Playing at home would be the perfect way to sign off for Campese, who has a long and storied history on the Canberra Stadium turf.
“It’s probably not the best of memories, but when I did my ACL for the first time was in a home semi-final against the Tigers,” Campese said.
“It was sold-out, and I can remember lining up for a couple of hours that week a couple of times actually, in the city and at the university buying tickets for my family and stuff like that.
“The buzz around town was probably what it was like last year for the Raiders to be honest. It was just a special year for myself and just unfortunate that I ended up with an injury.”
But with the bad memories came plenty of good ones, like when Campese racked up 36 points against the Penrith Panthers on a chilly Canberra afternoon in 2011.
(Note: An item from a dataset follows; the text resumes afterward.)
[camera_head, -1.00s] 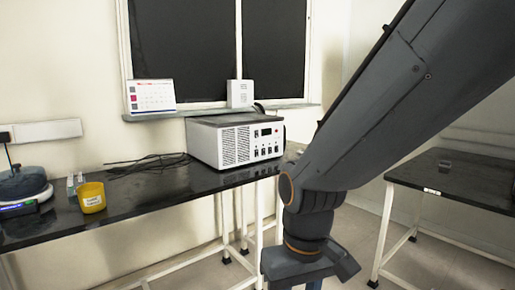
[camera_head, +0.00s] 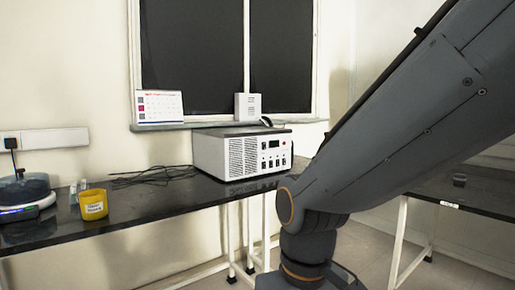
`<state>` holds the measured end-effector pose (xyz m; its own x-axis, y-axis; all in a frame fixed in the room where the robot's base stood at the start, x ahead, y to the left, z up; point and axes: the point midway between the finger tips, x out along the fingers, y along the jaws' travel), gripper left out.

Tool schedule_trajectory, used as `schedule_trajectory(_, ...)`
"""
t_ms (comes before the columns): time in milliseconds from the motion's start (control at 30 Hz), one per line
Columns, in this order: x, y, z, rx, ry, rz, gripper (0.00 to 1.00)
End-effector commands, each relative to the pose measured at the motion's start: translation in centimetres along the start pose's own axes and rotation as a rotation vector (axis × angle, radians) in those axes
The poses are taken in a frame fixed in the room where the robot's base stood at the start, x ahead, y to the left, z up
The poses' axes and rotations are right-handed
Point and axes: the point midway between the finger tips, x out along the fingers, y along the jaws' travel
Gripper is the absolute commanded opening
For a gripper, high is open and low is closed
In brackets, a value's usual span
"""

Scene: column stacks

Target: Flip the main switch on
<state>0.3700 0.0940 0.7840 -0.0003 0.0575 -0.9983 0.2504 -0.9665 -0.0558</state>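A white box-shaped instrument (camera_head: 243,154) with a dark top stands on the black bench at the middle of the view. Its front panel faces right and carries a small dark display and several small dark switches (camera_head: 273,162). Which one is the main switch, and how it is set, is too small to tell. The fingers of my gripper are not visible; the arm's end runs off the bottom edge.
The black bench (camera_head: 140,205) also holds a yellow cup (camera_head: 94,206), a round device (camera_head: 24,190) and loose dark cables (camera_head: 150,176). A calendar (camera_head: 159,107) and a white box (camera_head: 248,106) stand on the window sill. A second dark table (camera_head: 470,195) is at right, partly behind my arm.

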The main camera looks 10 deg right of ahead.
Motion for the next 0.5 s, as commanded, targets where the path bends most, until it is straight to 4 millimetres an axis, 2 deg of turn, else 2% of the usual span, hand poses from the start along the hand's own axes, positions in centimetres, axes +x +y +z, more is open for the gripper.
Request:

He gave up the last conversion to Marc Herbert, which would have seen Campese equal club legend Mal Meninga’s record of most points in a game for Canberra - but “it’s all good”.
“You don’t always score 36 points in a game, that’s one of the ones that I’ll always remember as well,” Campese said.
Plenty of Raiders players are expected to be on hand during the tournament, with skipper Jarrod Croker and Joey Leilua tipped to feature for Australia.
The centre pairing could join the likes of Shannon Boyd, Josh Papalii and Junior Paulo for the Kangaroos, where they would face England’s Josh Hodgson and Elliott Whitehead in the pool stages.
New Zealand incumbents Jordan Rapana and Joe Tapine could lock horns with Sia Soliola, who is keen to represent Samoa despite being eligible for the Kiwis.
A host of representative players is a by-product of success, and Campese expects the Green Machine to figure in the business end of the season for a second straight year.
“I think their top 20 players are probably the best in the comp, so if they stay injury-free I’m sure that they’ll give it a real crack,” Campese said.